Reproduce the data exactly.

**Given data:**
□ □ □ □ □ □ □

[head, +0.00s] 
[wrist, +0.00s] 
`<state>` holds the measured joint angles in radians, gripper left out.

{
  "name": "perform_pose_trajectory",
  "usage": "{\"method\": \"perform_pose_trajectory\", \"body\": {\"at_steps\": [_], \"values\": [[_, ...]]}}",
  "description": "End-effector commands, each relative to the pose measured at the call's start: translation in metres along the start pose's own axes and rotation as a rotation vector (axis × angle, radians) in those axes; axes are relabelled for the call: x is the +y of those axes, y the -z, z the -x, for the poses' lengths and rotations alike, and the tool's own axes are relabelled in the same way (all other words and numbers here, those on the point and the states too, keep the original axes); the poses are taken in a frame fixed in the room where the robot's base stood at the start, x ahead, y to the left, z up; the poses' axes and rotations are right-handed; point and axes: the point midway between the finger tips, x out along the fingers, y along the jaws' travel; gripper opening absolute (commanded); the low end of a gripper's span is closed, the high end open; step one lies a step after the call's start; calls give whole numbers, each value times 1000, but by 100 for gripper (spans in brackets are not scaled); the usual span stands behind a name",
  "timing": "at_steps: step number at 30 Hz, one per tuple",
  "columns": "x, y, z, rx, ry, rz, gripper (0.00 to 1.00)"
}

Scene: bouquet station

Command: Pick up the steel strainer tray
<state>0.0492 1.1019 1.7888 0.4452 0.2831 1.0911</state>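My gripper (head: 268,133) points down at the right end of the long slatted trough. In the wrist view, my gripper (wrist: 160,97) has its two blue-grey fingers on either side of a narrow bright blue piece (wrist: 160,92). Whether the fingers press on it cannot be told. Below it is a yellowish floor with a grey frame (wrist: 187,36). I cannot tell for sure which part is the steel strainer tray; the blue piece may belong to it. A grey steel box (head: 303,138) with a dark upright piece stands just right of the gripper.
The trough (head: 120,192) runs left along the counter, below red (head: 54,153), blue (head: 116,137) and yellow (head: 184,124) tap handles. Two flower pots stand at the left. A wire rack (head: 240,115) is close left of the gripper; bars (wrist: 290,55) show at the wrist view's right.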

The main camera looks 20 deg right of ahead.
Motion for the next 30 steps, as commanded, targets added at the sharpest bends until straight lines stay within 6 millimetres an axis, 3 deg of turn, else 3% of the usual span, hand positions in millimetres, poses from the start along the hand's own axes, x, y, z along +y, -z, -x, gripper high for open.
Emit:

□ □ □ □ □ □ □

**Task response:**
[head, +0.00s] 
[wrist, +0.00s] 
`<state>` holds the measured joint angles in radians, gripper left out.

{
  "name": "perform_pose_trajectory",
  "usage": "{\"method\": \"perform_pose_trajectory\", \"body\": {\"at_steps\": [_], \"values\": [[_, ...]]}}",
  "description": "End-effector commands, each relative to the pose measured at the call's start: translation in metres along the start pose's own axes and rotation as a rotation vector (axis × angle, radians) in those axes; axes are relabelled for the call: x is the +y of those axes, y the -z, z the -x, for the poses' lengths and rotations alike, and the tool's own axes are relabelled in the same way (all other words and numbers here, those on the point and the states too, keep the original axes); the poses are taken in a frame fixed in the room where the robot's base stood at the start, x ahead, y to the left, z up; the poses' axes and rotations are right-handed; point and axes: the point midway between the finger tips, x out along the fingers, y along the jaws' travel; gripper opening absolute (commanded); the low end of a gripper's span is closed, the high end open; step one lies a step after the call's start; calls give whole numbers, each value times 1000, but by 100 for gripper (spans in brackets are not scaled); the usual span stands behind a name",
  "timing": "at_steps: step number at 30 Hz, one per tuple",
  "columns": "x, y, z, rx, ry, rz, gripper (0.00 to 1.00)"
}

Scene: bouquet station

Command: Pick up the steel strainer tray
<state>0.0492 1.1019 1.7888 0.4452 0.2831 1.0911</state>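My gripper (head: 268,133) points down at the right end of the long slatted trough. In the wrist view, my gripper (wrist: 160,97) has its two blue-grey fingers on either side of a narrow bright blue piece (wrist: 160,92). Whether the fingers press on it cannot be told. Below it is a yellowish floor with a grey frame (wrist: 187,36). I cannot tell for sure which part is the steel strainer tray; the blue piece may belong to it. A grey steel box (head: 303,138) with a dark upright piece stands just right of the gripper.
The trough (head: 120,192) runs left along the counter, below red (head: 54,153), blue (head: 116,137) and yellow (head: 184,124) tap handles. Two flower pots stand at the left. A wire rack (head: 240,115) is close left of the gripper; bars (wrist: 290,55) show at the wrist view's right.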

The main camera looks 20 deg right of ahead.
Motion for the next 30 steps, as commanded, targets added at the sharpest bends until straight lines stay within 6 millimetres an axis, 3 deg of turn, else 3% of the usual span, hand positions in millimetres, poses from the start along the hand's own axes, x, y, z along +y, -z, -x, gripper high for open.
Emit:

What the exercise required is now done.